Jon Kinzenbaw owns hundreds of tractors. Red, green, yellow, gray and blue. He collects them all. They’re all unique. All have a story to tell. But none quite like the one he affectionately calls “The Old H.”
That’s because it’s his first tractor. How amazing that is to consider: That for a man who owns hundreds of tractors, and has no doubt driven hundreds of others, there could be one tractor that was his very first. The first he rode on. The first he drove. The first he put to work in the field.In the spring of 1946, upon returning from overseas after World War II, Jon’s father bought the new Farmall Model H Tractor. After a few years of use the original hand throttle eventually wore out and Jon’s father fashioned a homemade replacement. In addition, as young Jon began to operate the tractor his father fastened an oak 4×4 block to the clutch pedal so that Jon could reach it and drive the tractor. This particular Model H was unique.
When Jon was about four years old, his father set him on the seat, put it in low gear and then they started off across the barnyard. His father soon stepped off and walked along behind. Jon Kinzenbaw, age four, was driving a tractor. “I can remember that as if it was yesterday,” he said. “To this day I could take you out to within five feet of where that took place in our old barnyard.”
And yet, for 38 years, he was unable to place The Old H. Its whereabouts were unknown. In 1956, they had traded it for a Farmall Model M, a trade Jon certainly approved of at the time. “I was glad to see it go because we got a newer, better tractor,” he said. “Then we completely lost track of it.”
For 38 years.
The dealer had eventually gone out of business. The records had been destroyed. Jon couldn’t quite remember the serial number, so he wasn’t sure whether he’d be able to identify it even if it somehow crossed his path. That didn’t stop him from looking. “Any time I’d see one, I’d always take a second look to see if I recognized anything on it,” Jon said. He never did.
Then, in 1993, a sequence of curious events reunited Jon and The Old H. That year he and son Jonathan collaborated on a project that Jonathan entered in the Iowa County Fair. Unfortunately, heavy rains that summer all but washed out the fair. Saturday and Sunday events had been cancelled. Most of the folks still hanging around on Friday night sought shelter in the main building. Including Jon.

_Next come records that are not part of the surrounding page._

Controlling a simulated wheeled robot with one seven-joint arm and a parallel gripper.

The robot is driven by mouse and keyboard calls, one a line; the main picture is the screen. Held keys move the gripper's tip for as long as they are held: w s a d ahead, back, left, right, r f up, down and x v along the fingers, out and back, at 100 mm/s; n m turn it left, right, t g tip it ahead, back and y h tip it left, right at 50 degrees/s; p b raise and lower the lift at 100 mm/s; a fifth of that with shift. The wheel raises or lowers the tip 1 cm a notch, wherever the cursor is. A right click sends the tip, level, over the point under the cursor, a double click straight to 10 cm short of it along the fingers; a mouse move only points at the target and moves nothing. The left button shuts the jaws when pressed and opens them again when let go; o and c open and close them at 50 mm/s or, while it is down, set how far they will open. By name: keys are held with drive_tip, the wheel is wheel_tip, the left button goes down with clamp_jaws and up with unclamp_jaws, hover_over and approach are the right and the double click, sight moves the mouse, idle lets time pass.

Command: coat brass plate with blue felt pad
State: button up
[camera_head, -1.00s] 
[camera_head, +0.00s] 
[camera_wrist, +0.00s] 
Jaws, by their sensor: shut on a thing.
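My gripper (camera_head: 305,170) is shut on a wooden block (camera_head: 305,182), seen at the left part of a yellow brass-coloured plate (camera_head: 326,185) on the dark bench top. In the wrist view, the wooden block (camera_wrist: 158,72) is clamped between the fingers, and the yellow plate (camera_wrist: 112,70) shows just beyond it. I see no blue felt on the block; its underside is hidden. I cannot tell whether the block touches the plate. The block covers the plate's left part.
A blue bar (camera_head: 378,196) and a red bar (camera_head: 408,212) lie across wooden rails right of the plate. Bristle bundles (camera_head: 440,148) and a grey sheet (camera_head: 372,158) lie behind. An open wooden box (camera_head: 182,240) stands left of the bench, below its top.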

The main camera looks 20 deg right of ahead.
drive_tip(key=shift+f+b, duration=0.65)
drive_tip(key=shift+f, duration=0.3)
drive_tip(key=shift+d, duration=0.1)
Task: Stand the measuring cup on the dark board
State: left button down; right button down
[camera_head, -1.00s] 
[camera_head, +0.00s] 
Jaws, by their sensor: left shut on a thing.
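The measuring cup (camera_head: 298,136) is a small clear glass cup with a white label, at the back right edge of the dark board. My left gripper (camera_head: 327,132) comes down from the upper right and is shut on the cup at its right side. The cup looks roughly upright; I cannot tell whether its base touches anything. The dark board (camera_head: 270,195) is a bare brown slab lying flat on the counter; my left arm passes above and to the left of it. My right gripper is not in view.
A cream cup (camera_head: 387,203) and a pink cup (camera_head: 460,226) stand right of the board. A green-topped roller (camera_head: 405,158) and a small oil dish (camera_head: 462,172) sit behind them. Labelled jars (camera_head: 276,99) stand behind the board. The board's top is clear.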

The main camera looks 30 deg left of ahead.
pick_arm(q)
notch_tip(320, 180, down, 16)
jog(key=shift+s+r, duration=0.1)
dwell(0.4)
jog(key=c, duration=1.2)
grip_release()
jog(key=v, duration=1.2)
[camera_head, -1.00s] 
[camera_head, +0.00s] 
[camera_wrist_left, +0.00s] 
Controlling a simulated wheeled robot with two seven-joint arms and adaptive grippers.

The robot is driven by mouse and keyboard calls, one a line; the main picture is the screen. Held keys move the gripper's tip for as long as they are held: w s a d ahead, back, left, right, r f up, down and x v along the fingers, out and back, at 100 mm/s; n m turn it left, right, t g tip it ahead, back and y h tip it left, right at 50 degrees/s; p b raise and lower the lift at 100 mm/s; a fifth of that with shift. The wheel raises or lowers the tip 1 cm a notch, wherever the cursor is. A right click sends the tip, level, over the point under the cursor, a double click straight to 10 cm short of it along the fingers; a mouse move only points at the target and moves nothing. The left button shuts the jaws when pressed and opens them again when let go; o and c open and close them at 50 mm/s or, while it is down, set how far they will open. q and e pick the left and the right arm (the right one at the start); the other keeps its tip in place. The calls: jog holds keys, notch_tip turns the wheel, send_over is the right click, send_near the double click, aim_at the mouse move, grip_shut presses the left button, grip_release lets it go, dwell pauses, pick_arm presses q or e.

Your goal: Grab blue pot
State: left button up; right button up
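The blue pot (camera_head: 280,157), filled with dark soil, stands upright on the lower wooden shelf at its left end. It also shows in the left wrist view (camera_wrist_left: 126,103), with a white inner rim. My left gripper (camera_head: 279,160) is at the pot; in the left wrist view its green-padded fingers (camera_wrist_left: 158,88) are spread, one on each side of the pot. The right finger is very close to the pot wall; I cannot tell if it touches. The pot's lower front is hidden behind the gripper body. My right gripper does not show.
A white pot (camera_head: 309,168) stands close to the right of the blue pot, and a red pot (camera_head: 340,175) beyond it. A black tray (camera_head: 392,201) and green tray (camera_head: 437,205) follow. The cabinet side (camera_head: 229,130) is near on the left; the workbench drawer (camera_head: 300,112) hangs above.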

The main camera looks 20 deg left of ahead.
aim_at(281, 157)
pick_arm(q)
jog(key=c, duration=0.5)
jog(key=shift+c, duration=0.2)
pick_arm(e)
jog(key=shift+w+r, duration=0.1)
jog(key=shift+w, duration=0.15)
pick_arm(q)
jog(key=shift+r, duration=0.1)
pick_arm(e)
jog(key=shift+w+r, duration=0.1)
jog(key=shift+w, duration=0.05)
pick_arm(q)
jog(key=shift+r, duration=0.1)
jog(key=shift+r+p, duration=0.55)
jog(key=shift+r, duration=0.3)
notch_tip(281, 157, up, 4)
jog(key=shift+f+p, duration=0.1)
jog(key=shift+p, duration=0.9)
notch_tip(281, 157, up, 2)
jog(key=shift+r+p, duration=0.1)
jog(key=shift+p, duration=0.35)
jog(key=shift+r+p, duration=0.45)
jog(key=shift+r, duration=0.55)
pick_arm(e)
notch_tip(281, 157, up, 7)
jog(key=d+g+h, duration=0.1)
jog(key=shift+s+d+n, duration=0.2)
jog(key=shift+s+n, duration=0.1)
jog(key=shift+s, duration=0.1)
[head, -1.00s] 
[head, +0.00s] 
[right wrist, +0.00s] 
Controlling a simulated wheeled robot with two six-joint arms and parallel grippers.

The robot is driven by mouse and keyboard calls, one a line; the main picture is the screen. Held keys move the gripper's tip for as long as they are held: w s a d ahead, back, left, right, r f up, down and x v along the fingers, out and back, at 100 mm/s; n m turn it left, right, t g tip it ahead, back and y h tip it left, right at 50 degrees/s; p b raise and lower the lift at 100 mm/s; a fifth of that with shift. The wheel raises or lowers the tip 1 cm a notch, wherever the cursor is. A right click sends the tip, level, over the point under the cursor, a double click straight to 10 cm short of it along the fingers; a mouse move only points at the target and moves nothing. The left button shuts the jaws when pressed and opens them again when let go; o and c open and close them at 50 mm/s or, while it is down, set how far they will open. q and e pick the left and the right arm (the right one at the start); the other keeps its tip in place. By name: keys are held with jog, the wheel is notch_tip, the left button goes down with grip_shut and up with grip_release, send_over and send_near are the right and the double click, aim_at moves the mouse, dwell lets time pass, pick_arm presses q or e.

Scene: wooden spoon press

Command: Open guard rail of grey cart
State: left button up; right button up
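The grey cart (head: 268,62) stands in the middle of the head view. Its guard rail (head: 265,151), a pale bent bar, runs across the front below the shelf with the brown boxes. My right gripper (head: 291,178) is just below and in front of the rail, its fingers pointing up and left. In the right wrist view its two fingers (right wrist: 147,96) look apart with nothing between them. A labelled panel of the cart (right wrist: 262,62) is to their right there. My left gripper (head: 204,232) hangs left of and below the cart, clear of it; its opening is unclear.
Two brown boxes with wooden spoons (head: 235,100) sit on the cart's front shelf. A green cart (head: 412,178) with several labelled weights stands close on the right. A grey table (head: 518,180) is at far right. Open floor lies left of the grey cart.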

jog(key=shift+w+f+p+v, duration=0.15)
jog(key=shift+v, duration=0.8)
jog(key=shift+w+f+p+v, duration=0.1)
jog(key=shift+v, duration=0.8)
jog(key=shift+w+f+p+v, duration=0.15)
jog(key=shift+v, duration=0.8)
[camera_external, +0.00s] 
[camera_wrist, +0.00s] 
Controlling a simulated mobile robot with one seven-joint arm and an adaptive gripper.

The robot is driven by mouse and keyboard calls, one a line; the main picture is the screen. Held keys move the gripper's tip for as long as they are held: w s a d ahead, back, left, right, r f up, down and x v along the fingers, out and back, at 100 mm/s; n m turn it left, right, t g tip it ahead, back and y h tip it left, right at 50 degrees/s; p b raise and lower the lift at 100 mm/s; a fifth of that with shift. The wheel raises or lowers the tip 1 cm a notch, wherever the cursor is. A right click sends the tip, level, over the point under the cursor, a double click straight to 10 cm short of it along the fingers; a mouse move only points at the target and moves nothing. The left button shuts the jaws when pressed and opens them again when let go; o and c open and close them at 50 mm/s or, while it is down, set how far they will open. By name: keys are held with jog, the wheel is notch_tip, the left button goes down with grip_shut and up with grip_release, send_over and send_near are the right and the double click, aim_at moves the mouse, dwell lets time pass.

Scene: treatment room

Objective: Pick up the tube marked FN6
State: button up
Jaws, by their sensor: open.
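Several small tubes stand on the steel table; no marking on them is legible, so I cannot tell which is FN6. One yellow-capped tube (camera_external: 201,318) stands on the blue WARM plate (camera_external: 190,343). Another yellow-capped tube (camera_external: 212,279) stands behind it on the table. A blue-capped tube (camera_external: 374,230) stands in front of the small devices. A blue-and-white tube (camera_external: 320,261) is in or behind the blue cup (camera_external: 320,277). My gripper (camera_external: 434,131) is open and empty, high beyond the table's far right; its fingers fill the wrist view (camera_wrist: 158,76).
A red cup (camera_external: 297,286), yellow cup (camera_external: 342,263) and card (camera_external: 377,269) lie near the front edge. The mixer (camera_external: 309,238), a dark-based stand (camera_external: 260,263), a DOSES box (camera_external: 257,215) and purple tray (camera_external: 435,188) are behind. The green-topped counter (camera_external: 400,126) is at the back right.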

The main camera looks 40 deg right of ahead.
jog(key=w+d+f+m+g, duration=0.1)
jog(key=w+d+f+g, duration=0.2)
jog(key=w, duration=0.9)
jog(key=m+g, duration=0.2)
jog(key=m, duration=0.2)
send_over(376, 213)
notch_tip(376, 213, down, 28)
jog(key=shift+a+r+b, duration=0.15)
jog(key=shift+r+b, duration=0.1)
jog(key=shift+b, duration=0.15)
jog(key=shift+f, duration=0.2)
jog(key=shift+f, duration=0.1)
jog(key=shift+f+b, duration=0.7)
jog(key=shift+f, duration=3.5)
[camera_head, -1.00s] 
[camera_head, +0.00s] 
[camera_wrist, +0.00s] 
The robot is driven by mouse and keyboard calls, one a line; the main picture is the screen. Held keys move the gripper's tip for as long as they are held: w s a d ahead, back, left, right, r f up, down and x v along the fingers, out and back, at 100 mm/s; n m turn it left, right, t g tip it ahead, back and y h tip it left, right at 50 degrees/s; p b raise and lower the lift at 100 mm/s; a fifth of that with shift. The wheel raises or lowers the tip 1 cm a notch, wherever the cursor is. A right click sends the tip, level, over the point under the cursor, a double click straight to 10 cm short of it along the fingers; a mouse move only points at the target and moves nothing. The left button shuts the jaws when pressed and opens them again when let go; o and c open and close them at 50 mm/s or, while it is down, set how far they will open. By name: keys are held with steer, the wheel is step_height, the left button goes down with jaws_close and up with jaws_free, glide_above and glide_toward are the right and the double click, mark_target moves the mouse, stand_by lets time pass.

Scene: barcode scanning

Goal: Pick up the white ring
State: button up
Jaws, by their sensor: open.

He moseyed around a few exhibits. There were some woodworking projects that piqued his interest. Then he stumbled upon a series of five old photographs taken by a boy named Tanner. They were of old, rusty tractors. Literally in the weeds. There was a blue ribbon next to the photos, one of which featured an old Model H. This one – unlike all the other Model H’s he’d seen – had something special about it. “It was the homemade throttle that my dad had made,” Jon said. “It never occurred to me that that old tractor still had that homemade throttle.”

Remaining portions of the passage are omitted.